Data extract —
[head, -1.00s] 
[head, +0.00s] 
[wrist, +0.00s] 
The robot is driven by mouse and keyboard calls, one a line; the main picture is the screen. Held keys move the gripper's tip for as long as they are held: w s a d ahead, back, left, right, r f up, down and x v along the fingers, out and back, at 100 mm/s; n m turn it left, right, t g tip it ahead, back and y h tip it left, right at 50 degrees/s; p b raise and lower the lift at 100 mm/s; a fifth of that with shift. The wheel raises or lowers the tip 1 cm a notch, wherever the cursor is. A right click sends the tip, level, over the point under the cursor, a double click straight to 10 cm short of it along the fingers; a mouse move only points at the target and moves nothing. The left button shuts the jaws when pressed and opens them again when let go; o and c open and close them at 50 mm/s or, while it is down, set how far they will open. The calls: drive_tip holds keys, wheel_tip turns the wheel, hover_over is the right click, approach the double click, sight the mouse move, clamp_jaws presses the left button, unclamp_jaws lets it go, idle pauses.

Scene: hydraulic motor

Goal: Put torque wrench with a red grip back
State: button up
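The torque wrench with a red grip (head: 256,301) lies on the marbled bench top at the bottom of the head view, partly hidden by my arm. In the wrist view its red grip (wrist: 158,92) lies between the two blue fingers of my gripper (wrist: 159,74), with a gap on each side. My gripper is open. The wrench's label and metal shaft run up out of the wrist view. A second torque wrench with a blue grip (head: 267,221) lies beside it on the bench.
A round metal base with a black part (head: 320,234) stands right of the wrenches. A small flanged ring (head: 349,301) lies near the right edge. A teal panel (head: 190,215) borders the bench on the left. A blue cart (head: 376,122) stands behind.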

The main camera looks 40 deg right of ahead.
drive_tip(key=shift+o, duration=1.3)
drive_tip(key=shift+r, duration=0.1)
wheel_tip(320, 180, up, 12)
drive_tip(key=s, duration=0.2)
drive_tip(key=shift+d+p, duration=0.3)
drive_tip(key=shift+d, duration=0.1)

Your task —
Repeat, exactly as they stand above, the lines from the line with "[head, +0.00s]" to the line with "Goal: Put torque wrench with a red grip back", both lines included.

Reply to the task —
[head, +0.00s] 
[wrist, +0.00s] 
The robot is driven by mouse and keyboard calls, one a line; the main picture is the screen. Held keys move the gripper's tip for as long as they are held: w s a d ahead, back, left, right, r f up, down and x v along the fingers, out and back, at 100 mm/s; n m turn it left, right, t g tip it ahead, back and y h tip it left, right at 50 degrees/s; p b raise and lower the lift at 100 mm/s; a fifth of that with shift. The wheel raises or lowers the tip 1 cm a notch, wherever the cursor is. A right click sends the tip, level, over the point under the cursor, a double click straight to 10 cm short of it along the fingers; a mouse move only points at the target and moves nothing. The left button shuts the jaws when pressed and opens them again when let go; o and c open and close them at 50 mm/s or, while it is down, set how far they will open. The calls: drive_tip holds keys, wheel_tip turns the wheel, hover_over is the right click, approach the double click, sight the mouse move, clamp_jaws presses the left button, unclamp_jaws lets it go, idle pauses.

Scene: hydraulic motor

Goal: Put torque wrench with a red grip back

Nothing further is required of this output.